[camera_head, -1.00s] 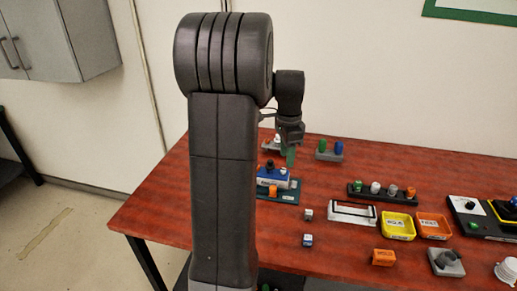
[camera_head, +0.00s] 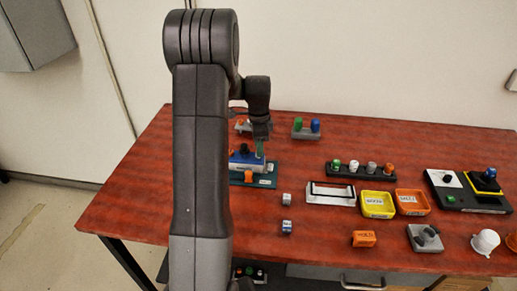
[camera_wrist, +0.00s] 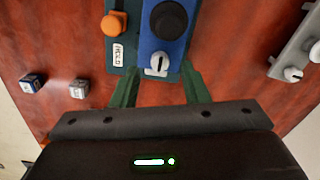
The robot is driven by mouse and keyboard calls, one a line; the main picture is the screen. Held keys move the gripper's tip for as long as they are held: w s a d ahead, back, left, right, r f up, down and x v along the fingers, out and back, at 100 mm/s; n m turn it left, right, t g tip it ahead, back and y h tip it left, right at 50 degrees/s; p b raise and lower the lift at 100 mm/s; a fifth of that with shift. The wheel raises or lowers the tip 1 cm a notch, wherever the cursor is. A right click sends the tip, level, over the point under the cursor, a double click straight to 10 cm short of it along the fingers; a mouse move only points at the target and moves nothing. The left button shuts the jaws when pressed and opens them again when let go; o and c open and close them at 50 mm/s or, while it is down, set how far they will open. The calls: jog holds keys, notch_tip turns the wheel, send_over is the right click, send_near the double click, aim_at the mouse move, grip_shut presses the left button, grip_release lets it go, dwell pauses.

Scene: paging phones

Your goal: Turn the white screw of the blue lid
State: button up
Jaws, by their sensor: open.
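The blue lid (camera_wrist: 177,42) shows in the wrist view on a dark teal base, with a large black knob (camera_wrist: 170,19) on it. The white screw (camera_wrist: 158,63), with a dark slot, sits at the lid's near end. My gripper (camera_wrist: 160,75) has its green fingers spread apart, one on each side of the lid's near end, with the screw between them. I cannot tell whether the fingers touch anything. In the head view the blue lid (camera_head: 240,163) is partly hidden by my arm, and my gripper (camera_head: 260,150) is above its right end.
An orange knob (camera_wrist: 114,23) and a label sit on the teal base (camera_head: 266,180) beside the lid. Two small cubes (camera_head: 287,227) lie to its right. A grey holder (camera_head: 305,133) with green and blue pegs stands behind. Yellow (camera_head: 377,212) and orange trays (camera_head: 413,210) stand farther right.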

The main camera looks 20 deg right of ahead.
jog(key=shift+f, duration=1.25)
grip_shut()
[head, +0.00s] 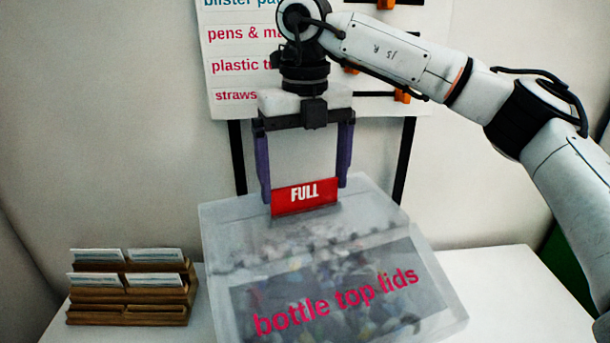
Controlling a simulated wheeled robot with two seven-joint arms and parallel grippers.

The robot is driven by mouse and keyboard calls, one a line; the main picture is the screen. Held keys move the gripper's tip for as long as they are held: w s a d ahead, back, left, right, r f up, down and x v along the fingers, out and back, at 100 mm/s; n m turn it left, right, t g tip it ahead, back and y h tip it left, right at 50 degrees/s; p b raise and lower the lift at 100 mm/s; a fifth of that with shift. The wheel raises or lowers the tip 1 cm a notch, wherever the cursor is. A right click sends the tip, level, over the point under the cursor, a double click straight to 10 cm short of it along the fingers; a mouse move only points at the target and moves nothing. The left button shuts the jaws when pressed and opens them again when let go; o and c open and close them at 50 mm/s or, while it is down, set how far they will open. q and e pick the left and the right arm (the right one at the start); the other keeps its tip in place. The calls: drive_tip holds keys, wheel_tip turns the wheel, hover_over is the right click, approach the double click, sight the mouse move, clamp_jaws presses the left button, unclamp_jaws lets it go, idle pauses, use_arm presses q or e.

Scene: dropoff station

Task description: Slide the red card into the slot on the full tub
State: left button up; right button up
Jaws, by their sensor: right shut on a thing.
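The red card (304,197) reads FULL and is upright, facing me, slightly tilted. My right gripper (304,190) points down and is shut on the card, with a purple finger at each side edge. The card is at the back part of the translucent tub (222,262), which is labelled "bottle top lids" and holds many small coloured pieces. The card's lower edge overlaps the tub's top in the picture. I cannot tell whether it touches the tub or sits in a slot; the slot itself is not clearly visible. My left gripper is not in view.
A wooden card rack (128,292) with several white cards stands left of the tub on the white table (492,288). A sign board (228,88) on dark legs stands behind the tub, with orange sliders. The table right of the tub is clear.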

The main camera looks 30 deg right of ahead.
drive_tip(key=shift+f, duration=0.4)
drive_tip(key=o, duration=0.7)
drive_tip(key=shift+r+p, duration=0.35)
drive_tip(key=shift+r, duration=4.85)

::::

**Problem statement**: Reproduce, exactly as written, the stretch of lines whose first line is the one with "Scene: paging phones" and whose last line is the one with "State: button up".

**Final answer**:
Scene: paging phones

Your goal: Turn the white screw of the blue lid
State: button up

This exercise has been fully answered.